When comparing a waveform from an oscilloscope to the resulting waveform of the Eye Monitor, the waveforms are likely to be different. This is because the Eye Monitor is post-equalization thus the Rx CTLE settings impose a negative DC gain, resulting in a change of the overall input signal characteristics as detected inside the receiver. This gives a true measure of signal quality after the PCB variations, package pin including the device equalization corrections rather than working with the distortions that occur when performing off-chip oscilloscope probing.

The Eye Monitor requires a reasonably good signal to provide meaningful measurements. If the incoming signal is so poor in quality that the CDR cannot reliably lock onto it, the Eye Monitor cannot operate either. This is because the Eye Monitor depends on the CDR to provide a stable clock reference for accurate signal analysis. Without a stable clock, the eye diagram cannot be accurately constructed, rendering the Eye Monitor ineffective. Both the DFE and Eye Monitor require a certain level of signal quality to function properly. If the signal quality is too poor, neither the CDR nor the Eye Monitor can perform their respective tasks effectively. Also, both the eye monitor and DFE operation are not permitted below 3 Gbps.

The embedded Eye Monitor logic measures the eye of the incoming data by using the XCVR register interface to control and monitor the features. The eye monitor circuitry works with all bit widths of the deserializer data path. It samples the differences between Eye Monitor and DFE data by sweeping the serial data across 32 phase steps across one complete UI while monitoring the BER. These results provide a statistical eye scan representing the margin analysis of the channel over which the RX receives data showing input voltage compared to BER. The input voltage is expressed as a value after DC-offset cancellation where the differential input is near zero.
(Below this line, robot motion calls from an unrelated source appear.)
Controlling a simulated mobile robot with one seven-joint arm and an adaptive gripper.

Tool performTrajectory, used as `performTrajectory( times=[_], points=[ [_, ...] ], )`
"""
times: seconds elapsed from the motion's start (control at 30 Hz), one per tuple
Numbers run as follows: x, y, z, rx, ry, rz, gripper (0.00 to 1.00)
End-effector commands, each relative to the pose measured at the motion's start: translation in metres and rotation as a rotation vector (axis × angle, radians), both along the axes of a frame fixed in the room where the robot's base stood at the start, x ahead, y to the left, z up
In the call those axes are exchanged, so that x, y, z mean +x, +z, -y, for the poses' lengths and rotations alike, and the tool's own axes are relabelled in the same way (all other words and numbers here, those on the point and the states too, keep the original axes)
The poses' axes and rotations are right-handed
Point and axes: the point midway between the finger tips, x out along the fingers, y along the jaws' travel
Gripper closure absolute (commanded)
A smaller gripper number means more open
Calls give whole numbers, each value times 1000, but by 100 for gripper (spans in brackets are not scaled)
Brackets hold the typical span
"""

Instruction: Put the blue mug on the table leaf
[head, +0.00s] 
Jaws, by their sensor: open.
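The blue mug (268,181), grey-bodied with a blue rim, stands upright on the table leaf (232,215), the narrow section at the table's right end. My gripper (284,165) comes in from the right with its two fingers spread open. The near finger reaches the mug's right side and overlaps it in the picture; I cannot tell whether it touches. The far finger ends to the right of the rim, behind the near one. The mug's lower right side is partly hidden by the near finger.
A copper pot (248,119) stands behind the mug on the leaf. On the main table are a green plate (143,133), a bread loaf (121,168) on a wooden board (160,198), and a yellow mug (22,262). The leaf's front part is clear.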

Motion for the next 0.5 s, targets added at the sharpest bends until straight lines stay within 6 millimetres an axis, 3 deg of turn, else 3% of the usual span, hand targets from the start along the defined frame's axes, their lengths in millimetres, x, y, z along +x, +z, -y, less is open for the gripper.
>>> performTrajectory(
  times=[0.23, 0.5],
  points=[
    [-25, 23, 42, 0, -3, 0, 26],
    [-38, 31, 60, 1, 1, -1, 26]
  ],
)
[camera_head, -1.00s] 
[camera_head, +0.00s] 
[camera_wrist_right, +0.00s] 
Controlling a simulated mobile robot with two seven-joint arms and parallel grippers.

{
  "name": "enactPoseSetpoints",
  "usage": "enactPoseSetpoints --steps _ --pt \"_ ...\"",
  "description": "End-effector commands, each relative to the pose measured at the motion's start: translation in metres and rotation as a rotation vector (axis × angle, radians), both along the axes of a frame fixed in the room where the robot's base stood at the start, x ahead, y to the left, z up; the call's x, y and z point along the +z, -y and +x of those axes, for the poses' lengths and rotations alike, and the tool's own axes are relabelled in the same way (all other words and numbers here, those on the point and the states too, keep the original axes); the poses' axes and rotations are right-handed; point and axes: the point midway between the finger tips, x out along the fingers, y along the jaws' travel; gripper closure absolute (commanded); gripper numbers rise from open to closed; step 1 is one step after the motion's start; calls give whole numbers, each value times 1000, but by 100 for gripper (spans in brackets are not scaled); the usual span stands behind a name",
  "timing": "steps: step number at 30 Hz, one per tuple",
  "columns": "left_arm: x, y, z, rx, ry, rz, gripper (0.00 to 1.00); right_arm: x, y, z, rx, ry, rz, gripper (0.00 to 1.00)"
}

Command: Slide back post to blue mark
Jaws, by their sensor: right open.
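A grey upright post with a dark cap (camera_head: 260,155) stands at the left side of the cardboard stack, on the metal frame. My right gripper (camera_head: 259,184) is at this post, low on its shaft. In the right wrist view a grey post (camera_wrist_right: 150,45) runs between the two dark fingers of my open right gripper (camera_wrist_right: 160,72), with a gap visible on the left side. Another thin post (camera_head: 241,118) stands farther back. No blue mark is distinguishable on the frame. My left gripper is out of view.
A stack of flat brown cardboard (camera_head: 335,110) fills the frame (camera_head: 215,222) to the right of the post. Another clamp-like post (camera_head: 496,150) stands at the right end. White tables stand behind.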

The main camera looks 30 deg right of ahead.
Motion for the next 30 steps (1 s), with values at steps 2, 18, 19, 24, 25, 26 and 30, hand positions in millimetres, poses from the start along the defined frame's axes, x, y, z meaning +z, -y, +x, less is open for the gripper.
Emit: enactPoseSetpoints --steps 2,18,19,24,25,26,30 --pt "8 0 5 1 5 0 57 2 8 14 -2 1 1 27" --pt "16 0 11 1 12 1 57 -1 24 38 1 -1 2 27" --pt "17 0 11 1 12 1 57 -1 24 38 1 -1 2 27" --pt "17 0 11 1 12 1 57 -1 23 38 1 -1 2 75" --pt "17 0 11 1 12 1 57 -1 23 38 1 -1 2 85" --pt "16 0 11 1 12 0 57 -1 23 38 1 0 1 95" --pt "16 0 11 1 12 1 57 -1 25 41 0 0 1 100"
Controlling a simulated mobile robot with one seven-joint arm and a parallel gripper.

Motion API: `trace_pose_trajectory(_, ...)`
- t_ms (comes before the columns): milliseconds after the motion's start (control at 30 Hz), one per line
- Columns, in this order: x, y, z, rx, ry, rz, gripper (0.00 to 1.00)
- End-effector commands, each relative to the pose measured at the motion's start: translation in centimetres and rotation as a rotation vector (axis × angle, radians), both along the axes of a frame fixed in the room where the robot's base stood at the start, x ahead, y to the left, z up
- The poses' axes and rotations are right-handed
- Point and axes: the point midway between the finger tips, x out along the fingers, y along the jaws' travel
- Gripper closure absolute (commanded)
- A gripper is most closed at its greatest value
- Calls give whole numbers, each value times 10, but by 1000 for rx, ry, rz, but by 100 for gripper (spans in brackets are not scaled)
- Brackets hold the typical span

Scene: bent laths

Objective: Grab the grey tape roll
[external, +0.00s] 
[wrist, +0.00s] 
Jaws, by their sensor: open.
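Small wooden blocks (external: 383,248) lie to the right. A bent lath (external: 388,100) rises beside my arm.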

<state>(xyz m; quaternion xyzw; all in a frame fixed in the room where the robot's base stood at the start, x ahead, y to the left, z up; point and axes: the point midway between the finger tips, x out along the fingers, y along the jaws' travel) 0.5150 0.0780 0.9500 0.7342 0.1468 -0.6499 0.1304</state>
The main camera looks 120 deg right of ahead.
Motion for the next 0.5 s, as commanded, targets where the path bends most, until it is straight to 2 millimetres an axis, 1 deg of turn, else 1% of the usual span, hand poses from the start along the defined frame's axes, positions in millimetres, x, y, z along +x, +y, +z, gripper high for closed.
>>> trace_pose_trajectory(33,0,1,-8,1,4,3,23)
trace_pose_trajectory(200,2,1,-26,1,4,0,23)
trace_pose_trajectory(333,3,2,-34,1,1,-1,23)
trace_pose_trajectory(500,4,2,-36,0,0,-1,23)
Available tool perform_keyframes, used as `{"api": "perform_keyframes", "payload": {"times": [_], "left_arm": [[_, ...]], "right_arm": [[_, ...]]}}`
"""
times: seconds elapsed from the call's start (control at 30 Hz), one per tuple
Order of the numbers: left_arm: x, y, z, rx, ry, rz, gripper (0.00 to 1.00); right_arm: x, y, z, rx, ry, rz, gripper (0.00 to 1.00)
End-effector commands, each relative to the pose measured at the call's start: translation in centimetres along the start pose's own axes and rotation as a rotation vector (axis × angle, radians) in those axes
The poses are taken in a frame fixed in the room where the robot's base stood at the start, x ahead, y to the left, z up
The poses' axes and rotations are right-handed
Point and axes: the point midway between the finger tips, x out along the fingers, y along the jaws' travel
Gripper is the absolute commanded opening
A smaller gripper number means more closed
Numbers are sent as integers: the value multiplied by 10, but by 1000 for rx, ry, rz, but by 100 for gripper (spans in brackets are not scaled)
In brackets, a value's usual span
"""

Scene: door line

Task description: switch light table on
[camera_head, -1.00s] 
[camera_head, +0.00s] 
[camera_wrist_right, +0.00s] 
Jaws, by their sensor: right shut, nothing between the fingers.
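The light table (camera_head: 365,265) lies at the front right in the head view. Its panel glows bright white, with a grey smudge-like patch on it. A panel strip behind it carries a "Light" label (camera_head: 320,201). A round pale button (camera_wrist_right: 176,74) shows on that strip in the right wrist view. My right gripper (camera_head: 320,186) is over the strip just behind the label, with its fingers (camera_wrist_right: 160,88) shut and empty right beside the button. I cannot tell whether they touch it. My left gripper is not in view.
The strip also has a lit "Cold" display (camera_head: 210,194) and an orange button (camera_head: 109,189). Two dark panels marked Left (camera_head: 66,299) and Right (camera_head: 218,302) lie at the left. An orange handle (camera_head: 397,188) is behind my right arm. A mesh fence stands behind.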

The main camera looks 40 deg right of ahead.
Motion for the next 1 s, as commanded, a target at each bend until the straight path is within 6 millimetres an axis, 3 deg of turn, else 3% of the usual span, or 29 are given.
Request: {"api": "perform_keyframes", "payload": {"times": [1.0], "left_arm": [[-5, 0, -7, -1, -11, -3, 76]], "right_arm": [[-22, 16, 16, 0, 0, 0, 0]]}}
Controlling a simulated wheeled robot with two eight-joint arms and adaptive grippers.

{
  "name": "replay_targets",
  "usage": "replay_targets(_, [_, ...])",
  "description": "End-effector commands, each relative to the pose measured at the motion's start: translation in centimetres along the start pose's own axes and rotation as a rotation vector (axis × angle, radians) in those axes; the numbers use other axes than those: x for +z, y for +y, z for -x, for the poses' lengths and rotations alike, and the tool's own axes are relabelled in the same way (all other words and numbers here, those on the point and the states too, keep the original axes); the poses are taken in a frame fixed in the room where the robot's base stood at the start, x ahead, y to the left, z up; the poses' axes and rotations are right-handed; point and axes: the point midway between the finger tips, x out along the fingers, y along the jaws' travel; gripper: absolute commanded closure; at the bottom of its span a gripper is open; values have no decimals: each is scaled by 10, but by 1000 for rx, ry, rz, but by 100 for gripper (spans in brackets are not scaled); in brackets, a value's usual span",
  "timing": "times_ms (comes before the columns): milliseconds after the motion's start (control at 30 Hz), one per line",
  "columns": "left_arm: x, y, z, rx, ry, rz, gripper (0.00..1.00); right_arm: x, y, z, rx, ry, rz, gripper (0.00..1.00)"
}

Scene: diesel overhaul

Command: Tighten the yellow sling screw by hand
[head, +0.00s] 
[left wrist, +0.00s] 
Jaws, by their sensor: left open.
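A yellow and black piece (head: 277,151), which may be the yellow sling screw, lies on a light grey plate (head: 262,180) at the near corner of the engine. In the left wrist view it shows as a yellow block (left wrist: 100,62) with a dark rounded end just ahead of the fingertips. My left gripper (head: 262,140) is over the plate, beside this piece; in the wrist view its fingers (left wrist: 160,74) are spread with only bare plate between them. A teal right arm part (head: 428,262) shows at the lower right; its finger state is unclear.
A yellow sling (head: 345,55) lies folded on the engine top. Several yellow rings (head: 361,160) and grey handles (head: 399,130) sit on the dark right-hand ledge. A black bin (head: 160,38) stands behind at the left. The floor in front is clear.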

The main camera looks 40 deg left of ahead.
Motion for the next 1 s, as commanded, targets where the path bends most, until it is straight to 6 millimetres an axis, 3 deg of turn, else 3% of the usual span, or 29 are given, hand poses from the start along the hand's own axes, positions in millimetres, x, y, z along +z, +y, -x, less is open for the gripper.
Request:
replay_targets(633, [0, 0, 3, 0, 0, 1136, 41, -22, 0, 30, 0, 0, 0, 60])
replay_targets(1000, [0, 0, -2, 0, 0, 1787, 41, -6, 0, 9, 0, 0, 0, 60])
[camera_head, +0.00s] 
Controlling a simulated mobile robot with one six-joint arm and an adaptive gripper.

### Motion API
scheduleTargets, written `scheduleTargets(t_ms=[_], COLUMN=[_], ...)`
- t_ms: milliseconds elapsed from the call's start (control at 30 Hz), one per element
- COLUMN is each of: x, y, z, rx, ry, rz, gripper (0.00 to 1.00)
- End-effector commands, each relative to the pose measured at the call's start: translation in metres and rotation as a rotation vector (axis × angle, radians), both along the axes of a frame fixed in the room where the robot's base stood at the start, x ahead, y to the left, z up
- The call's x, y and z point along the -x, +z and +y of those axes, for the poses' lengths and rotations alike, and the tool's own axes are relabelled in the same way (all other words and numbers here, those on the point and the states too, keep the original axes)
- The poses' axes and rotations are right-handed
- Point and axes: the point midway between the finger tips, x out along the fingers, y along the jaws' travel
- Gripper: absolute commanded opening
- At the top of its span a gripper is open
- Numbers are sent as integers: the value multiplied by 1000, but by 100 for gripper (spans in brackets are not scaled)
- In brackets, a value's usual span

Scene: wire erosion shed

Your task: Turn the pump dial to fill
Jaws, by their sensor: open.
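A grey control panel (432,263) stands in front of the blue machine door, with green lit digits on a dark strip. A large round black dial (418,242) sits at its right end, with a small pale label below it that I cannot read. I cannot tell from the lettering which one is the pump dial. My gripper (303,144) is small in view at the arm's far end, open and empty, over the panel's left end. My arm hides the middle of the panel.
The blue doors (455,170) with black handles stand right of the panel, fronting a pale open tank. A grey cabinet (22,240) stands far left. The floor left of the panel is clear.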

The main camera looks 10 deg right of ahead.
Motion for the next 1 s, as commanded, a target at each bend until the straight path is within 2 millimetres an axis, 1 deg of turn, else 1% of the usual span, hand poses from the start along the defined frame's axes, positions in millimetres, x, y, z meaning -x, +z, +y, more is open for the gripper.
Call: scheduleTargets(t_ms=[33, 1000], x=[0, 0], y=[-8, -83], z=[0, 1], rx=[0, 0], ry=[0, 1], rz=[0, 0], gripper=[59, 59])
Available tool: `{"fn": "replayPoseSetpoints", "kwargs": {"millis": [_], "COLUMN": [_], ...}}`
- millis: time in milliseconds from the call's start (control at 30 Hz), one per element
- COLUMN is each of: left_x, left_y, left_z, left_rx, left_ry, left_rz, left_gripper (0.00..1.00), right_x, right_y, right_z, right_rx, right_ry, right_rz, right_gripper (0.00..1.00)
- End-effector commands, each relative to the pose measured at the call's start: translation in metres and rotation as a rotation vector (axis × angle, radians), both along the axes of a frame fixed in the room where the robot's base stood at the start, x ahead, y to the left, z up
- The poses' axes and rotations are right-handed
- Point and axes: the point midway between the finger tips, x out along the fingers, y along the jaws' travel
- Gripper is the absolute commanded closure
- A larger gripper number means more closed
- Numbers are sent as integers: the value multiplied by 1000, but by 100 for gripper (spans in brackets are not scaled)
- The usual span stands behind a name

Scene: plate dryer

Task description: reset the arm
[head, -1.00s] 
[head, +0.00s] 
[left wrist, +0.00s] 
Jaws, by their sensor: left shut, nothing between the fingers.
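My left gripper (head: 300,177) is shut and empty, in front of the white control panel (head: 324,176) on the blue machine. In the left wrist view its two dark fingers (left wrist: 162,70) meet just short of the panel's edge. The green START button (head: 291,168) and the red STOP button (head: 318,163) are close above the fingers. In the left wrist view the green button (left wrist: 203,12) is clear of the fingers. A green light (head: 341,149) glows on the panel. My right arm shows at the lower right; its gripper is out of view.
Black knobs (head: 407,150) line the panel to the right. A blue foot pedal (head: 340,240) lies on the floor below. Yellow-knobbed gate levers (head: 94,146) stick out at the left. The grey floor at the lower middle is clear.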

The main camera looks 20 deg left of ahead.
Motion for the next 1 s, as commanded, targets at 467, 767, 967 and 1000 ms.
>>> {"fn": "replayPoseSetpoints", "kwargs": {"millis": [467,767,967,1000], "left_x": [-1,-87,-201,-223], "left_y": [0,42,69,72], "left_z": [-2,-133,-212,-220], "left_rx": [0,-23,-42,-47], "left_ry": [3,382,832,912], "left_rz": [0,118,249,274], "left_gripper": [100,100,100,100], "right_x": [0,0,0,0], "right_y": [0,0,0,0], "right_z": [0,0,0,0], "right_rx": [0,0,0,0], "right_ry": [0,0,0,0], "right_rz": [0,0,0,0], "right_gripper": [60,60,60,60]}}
The Eye Monitor/DFE comparison block is embedded in the XCVR. The block samples the differences between Eye Monitor and DFE data, maintaining a count of up to 10 differences per DFE clock. It is operated by programming user-defined samples to EYEMONITOR SAMPLE COUNT and transitioning RUN EYEMONITOR COMPARISON from 1’b0 to 1’b1. It counts for EYEMONITOR SAMPLE COUNT clock samples, asserts EYEMONITOR COMPARISON DONE, and presents the difference count on EYEMONITOR COMPARISON OUT. The count is self-reset between comparisons by resetting the accumulating errors between measurement steps.

The BER for an Eye Monitor scan is dependent on the number of samples taken at each point. As the maximum number of differences per sample is 10, the error rate (BER) is calculated using the following equation:

EYEMONITOR COMPARISON OUT / (10 × EYEMONITOR SAMPLE COUNT)

To restart the block, de-assert and then re-assert RUN EYEMONITOR COMPARISON which restarts the entire scan.